══ Dataset records ══

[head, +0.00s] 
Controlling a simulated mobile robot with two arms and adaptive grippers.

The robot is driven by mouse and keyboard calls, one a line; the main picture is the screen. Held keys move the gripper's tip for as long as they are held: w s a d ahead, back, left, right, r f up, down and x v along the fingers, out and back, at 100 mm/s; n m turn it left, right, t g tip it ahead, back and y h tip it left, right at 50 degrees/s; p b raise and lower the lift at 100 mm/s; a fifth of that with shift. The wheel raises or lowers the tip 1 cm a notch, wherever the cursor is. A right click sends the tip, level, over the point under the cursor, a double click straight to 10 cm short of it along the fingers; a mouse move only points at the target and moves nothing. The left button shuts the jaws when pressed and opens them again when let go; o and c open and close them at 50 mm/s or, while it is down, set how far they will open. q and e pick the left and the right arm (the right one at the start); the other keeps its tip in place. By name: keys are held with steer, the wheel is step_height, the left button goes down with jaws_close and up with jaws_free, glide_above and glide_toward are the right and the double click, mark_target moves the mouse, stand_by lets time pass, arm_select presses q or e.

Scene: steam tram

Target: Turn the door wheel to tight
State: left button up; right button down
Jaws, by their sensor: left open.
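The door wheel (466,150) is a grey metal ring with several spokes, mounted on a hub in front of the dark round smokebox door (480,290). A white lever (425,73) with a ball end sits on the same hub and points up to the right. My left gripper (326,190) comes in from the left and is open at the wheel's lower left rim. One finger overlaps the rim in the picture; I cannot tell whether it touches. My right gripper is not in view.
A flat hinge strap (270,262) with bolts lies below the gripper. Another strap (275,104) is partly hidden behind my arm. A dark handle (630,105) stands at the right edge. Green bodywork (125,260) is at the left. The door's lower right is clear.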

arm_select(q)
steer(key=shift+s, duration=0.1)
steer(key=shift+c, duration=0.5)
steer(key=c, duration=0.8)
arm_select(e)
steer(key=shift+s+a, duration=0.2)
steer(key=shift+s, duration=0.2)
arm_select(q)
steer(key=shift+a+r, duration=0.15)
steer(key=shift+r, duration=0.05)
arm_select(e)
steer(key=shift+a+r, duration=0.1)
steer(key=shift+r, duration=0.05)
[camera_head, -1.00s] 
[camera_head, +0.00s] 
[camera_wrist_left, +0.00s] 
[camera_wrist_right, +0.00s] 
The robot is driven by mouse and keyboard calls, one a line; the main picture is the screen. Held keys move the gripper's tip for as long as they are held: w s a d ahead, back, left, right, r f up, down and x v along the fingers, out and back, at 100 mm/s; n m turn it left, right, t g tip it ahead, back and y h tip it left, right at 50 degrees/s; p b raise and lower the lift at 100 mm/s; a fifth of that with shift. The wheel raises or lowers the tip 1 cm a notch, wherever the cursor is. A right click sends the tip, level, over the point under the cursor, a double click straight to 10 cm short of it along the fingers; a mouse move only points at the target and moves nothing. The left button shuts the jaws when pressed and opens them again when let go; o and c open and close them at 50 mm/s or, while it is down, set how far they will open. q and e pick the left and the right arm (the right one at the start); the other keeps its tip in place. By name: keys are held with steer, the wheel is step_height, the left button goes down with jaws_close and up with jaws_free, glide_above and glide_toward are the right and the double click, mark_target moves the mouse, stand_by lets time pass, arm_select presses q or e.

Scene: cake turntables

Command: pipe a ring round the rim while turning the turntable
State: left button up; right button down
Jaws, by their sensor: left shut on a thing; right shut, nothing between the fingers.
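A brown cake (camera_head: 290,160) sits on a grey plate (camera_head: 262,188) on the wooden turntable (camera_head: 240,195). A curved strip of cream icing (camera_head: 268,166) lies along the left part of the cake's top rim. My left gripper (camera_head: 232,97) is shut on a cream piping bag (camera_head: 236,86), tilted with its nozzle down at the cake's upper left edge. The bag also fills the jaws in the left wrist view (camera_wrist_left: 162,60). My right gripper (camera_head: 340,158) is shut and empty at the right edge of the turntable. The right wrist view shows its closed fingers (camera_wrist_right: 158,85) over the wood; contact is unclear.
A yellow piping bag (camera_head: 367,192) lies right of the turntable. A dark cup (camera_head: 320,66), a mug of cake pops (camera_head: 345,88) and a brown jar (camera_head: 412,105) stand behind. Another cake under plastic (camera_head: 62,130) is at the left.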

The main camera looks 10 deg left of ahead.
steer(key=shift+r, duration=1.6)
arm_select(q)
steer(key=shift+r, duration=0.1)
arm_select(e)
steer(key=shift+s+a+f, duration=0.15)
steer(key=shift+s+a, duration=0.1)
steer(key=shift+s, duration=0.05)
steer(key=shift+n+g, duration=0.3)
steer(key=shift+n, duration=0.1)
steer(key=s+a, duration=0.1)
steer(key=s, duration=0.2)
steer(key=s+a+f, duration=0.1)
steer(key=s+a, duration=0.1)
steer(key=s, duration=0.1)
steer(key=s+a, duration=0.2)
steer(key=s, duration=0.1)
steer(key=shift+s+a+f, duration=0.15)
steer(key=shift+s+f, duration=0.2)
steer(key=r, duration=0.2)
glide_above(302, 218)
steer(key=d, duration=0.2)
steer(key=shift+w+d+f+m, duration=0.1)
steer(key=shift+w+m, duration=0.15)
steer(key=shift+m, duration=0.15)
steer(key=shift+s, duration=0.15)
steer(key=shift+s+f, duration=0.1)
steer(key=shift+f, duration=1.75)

═══

**Description of the task**
Count every line in the listing above that holds "Scene", then report only the count.

**Solution to this task**
2